►

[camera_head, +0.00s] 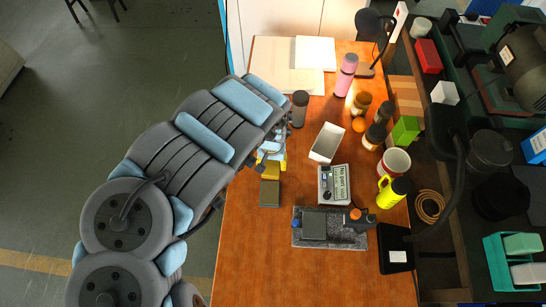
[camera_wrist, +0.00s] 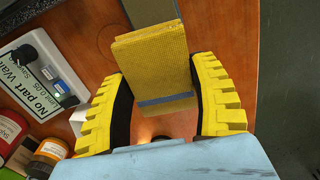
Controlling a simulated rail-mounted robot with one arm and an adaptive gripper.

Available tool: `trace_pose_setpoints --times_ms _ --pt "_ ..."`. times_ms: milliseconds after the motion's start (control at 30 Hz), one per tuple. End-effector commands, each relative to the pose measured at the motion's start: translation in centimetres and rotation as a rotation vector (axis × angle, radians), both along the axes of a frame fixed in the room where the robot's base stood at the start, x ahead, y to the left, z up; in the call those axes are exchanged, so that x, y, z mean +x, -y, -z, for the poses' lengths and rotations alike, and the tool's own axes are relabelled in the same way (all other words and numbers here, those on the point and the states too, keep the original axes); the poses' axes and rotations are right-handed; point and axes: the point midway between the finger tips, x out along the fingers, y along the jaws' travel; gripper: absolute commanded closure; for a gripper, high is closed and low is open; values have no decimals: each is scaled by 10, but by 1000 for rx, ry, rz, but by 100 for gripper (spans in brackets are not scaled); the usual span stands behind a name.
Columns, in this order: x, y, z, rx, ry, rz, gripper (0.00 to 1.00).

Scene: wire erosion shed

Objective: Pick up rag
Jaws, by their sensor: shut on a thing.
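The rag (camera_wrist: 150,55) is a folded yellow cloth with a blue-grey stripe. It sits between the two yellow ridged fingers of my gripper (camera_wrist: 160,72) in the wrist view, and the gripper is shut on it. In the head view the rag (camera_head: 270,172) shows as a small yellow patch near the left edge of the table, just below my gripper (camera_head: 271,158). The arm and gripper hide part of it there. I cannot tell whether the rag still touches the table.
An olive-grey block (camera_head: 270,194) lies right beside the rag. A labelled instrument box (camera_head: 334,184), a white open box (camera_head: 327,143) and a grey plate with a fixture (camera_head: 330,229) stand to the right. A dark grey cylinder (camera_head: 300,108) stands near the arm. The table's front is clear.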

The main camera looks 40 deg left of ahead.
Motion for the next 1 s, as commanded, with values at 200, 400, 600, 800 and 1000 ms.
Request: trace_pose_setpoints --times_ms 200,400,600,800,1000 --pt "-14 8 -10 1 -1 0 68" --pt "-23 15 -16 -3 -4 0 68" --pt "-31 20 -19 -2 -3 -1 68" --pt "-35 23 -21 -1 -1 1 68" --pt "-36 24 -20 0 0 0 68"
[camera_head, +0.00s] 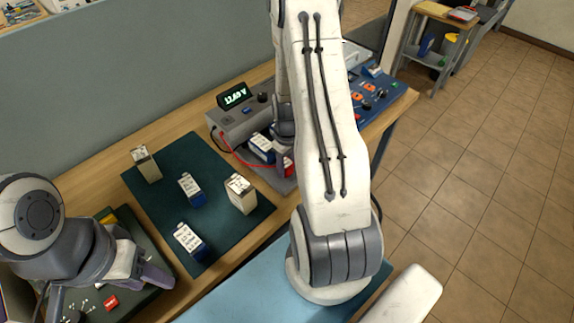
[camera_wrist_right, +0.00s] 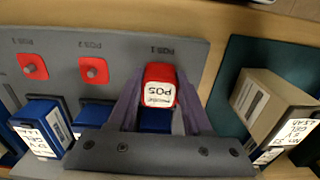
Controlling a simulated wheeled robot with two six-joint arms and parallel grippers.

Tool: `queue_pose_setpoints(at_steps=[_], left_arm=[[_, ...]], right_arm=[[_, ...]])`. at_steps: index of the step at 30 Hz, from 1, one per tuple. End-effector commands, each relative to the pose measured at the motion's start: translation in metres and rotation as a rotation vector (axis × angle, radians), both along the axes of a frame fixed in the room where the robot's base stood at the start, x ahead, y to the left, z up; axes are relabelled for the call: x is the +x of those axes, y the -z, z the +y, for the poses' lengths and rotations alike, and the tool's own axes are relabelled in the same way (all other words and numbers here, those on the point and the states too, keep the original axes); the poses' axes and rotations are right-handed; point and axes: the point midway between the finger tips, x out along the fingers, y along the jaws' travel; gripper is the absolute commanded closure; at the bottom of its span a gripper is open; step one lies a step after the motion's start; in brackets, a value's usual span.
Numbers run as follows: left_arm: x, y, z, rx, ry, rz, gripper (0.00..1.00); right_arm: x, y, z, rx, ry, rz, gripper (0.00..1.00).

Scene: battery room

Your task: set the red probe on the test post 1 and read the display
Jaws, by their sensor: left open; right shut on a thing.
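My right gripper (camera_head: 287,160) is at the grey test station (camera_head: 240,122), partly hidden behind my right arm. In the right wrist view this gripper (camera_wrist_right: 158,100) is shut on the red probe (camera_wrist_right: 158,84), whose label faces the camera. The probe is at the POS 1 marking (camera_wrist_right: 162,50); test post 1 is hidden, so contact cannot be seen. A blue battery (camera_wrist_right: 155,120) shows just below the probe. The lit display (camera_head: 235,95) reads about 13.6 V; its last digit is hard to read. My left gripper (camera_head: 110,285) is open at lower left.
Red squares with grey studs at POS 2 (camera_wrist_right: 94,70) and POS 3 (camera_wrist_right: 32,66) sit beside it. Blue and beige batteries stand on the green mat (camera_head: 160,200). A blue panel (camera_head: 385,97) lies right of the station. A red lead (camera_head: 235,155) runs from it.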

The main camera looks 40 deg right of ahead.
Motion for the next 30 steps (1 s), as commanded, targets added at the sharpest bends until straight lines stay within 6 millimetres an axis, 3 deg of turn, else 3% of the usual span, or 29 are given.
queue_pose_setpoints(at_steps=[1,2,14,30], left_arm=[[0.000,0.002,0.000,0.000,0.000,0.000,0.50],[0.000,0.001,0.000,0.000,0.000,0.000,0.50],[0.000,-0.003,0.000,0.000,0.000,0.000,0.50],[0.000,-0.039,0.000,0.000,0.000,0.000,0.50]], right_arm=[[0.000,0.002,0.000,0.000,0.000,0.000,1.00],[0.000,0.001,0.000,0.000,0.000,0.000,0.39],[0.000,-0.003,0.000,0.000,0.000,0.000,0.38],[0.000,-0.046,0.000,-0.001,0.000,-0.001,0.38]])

◄

**Short problem**
Please quote only the span of lines whose first line contains "Motion for the next 1" and whose last line contains "Controlling a simulated wheeled", leaving every picture out.

**Result**
Motion for the next 1 s, as commanded, with values at 200, 400, 600, 800 and 1000 ms.
Request: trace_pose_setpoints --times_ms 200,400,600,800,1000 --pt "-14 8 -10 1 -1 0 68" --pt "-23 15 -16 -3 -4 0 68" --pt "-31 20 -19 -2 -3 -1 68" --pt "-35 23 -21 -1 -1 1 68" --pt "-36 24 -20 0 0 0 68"
[camera_head, +0.00s] 
[camera_wrist_right, +0.00s] 
Controlling a simulated wheeled robot with two six-joint arms and parallel grippers.

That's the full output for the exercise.